── DATA PROVIDED

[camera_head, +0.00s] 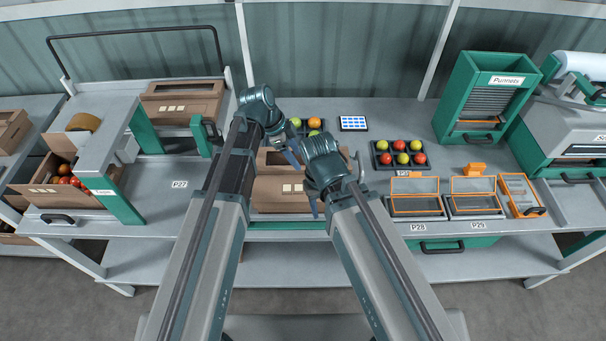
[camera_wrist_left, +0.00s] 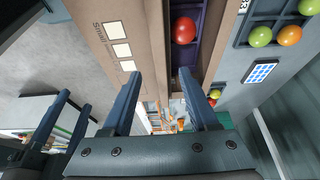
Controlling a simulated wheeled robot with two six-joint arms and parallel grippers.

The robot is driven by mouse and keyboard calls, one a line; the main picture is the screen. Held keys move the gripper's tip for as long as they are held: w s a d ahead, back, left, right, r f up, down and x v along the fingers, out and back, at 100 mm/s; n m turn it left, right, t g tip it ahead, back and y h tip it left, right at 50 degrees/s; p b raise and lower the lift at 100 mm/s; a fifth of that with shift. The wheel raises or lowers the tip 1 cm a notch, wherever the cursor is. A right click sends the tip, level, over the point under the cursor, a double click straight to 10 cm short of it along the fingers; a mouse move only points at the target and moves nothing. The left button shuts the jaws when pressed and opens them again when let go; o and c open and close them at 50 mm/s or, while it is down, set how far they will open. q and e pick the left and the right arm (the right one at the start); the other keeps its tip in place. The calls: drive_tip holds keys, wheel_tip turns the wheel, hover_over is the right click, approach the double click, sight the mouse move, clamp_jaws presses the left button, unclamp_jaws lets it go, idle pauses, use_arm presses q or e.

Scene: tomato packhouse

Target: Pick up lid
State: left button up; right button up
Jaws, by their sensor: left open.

────

_EXERCISE PROMPT_
Repeat the listing above exactly, with no pictures.

_OUTPUT BELOW_
[camera_head, +0.00s] 
[camera_wrist_left, +0.00s] 
Controlling a simulated wheeled robot with two six-joint arms and parallel grippers.

The robot is driven by mouse and keyboard calls, one a line; the main picture is the screen. Held keys move the gripper's tip for as long as they are held: w s a d ahead, back, left, right, r f up, down and x v along the fingers, out and back, at 100 mm/s; n m turn it left, right, t g tip it ahead, back and y h tip it left, right at 50 degrees/s; p b raise and lower the lift at 100 mm/s; a fifth of that with shift. The wheel raises or lowers the tip 1 cm a notch, wherever the cursor is. A right click sends the tip, level, over the point under the cursor, a double click straight to 10 cm short of it along the fingers; a mouse move only points at the target and moves nothing. The left button shuts the jaws when pressed and opens them again when let go; o and c open and close them at 50 mm/s or, while it is down, set how far they will open. q and e pick the left and the right arm (the right one at the start); the other keeps its tip in place. The calls: drive_tip holds keys, wheel_tip turns the wheel, hover_over is the right click, approach the double click, sight the mouse move, clamp_jaws presses the left button, unclamp_jaws lets it go, idle pauses, use_arm presses q or e.

Scene: tomato packhouse

Target: Pick up lid
State: left button up; right button up
Jaws, by their sensor: left open.

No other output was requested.